| Material for this exercise |

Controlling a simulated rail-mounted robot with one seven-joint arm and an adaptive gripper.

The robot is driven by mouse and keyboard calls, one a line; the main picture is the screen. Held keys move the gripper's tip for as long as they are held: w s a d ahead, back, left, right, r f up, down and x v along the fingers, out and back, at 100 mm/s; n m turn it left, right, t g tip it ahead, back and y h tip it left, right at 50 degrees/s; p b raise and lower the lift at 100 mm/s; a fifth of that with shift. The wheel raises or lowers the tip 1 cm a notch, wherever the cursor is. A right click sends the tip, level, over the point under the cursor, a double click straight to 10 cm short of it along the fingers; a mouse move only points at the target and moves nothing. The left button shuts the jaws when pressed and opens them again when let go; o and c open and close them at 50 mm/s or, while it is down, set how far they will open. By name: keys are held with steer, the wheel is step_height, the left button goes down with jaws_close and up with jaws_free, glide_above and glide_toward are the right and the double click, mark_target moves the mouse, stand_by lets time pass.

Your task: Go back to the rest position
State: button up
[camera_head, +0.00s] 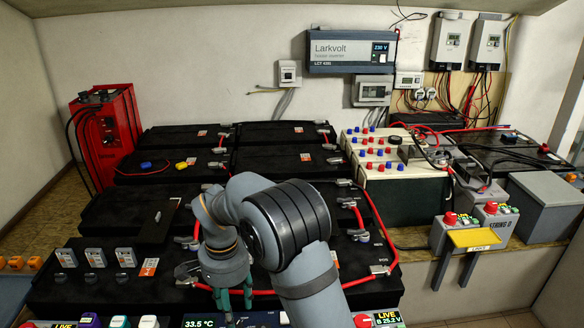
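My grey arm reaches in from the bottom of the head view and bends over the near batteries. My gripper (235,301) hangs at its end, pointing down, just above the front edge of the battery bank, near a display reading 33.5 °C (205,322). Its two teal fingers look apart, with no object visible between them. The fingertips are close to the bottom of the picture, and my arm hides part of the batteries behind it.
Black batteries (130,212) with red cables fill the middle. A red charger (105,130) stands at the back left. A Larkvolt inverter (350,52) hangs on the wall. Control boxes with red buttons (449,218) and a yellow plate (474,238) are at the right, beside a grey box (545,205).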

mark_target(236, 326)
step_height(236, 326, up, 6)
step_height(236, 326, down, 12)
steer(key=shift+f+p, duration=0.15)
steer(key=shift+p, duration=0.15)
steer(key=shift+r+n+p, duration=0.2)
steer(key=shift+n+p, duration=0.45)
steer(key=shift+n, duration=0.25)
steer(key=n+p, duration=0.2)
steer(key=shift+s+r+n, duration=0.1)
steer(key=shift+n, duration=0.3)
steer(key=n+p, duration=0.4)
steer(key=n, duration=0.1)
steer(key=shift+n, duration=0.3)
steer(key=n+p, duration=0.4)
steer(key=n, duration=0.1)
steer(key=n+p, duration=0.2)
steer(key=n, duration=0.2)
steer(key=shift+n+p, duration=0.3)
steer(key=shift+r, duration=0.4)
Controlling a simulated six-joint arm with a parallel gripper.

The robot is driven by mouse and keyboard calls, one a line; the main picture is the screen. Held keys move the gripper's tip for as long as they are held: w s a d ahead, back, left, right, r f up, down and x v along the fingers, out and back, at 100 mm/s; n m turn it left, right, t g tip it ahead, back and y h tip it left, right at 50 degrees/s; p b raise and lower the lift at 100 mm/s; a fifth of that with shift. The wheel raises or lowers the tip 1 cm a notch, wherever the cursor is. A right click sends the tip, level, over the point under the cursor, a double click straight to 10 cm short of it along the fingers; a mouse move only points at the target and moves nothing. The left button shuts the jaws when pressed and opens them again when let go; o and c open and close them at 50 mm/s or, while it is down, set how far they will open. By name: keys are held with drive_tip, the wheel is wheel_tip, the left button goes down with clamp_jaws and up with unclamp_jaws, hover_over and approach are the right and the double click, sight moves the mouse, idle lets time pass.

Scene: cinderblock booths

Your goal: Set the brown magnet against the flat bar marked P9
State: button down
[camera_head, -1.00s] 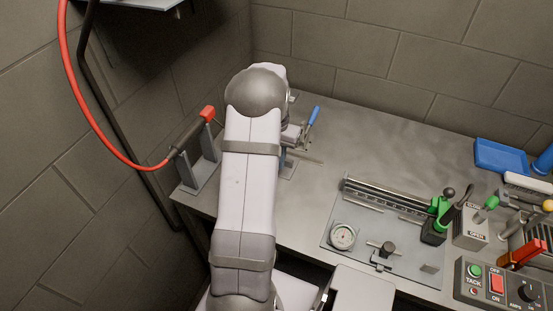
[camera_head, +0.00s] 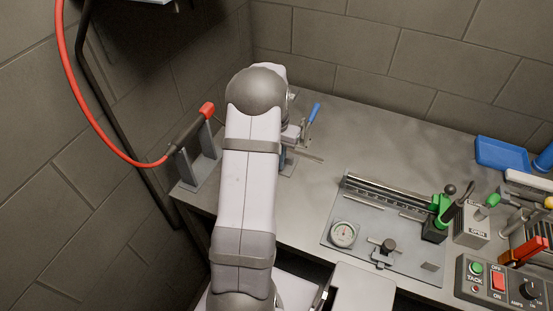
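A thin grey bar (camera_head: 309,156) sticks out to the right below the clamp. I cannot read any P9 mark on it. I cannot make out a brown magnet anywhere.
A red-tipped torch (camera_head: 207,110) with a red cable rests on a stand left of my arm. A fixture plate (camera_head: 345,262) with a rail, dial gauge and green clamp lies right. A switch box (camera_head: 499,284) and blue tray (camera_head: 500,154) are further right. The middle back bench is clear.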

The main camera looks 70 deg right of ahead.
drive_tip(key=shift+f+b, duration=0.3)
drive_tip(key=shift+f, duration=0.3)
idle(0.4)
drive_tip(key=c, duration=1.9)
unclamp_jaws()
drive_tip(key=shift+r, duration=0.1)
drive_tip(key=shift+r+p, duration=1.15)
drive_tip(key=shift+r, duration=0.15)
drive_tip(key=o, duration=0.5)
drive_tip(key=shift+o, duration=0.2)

| Set exercise |
Leave out the pictures, and extract exactly the lines from the one with "[camera_head, -1.00s]" through the end of the records, both ends included.

| Solution for this exercise |
[camera_head, -1.00s] 
[camera_head, +0.00s] 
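A thin grey bar (camera_head: 309,156) sticks out to the right below the clamp. I cannot read any P9 mark on it. I cannot make out a brown magnet anywhere.
A red-tipped torch (camera_head: 207,110) with a red cable rests on a stand left of my arm. A fixture plate (camera_head: 345,262) with a rail, dial gauge and green clamp lies right. A switch box (camera_head: 499,284) and blue tray (camera_head: 500,154) are further right. The middle back bench is clear.

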The main camera looks 70 deg right of ahead.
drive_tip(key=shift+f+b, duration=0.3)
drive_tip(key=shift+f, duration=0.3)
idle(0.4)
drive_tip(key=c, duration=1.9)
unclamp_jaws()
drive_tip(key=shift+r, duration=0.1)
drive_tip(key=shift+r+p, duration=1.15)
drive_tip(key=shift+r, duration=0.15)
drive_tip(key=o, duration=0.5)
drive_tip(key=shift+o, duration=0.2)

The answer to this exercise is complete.